Napisał
MiLykie
Dokładnie...
Moim zdaniem jakby miał być lift Giulietty teraz, to już by prezentowali prototypy. Realnie zaprezentują lifting w 2019 i pewnie pod koniec 2019 nowy MY20 będzie dostępny do zamówienia i w sprzedaży od 2020. Na całkiem nową Giuliettę wtedy trzeba będzie poczekać do minimum 2022, albo 2023, bo kto by robił lifting na pół roku. Jakby miała być nowa, to już by coś prezentowali na targach.
Ku mojemu zaskoczeniu - więcej niż myślałem. Jak ktoś ma jakieś odniesienie to docenia. True story - moja dziewczyna. Zawsze chciała Mustanga (nie pytaj czemu) w kabriolecie. W Stanach kilka razy takim jeździła i jej się świetnie prowadziło.

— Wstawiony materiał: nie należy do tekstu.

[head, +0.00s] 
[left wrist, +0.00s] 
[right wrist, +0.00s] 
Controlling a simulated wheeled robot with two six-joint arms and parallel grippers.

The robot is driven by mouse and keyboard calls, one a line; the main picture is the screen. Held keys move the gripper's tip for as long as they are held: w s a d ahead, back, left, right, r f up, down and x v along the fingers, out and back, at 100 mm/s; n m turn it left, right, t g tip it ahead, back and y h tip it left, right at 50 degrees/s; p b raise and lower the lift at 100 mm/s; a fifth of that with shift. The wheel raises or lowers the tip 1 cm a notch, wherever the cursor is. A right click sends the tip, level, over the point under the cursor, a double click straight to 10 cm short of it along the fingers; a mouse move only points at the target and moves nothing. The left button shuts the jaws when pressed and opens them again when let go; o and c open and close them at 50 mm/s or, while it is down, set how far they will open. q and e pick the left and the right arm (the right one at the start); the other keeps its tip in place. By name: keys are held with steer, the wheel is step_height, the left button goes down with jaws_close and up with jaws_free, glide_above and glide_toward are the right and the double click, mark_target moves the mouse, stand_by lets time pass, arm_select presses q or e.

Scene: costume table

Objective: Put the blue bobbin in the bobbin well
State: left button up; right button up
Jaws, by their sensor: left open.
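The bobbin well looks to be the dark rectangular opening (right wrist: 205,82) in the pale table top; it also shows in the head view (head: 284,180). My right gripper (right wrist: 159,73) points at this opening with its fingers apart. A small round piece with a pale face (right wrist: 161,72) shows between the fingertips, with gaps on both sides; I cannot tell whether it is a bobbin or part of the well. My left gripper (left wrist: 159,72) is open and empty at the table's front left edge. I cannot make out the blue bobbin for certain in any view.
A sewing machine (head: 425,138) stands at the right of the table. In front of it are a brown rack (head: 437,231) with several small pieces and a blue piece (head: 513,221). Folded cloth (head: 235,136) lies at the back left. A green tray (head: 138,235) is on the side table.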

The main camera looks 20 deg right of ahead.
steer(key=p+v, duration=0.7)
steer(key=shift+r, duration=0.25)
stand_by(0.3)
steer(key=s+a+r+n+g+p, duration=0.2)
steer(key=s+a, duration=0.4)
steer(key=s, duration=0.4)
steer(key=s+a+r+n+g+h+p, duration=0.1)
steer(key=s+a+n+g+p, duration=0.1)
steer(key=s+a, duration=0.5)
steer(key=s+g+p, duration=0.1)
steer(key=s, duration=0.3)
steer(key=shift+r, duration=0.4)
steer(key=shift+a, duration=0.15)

Do czasu, aż kupiła Giulię (200KM, RWD) i pojeździła nią pół roku. Przy kolejnej wizycie w USA i wynajęciu kolejnego Mustanga stwierdziła, cytuję "ale beznadziejnie on jedzie", że jest ociężały (a miał ze 300KM+) i kanapowy. 10 biegowy automat, te klimaty. I ogólnie się ŹLE PROWADZI. Oniemiałem.
Więc tak, nawet jak ktoś nie robi każdego zakrętu na granicy przyczepności to może docenić Giulię.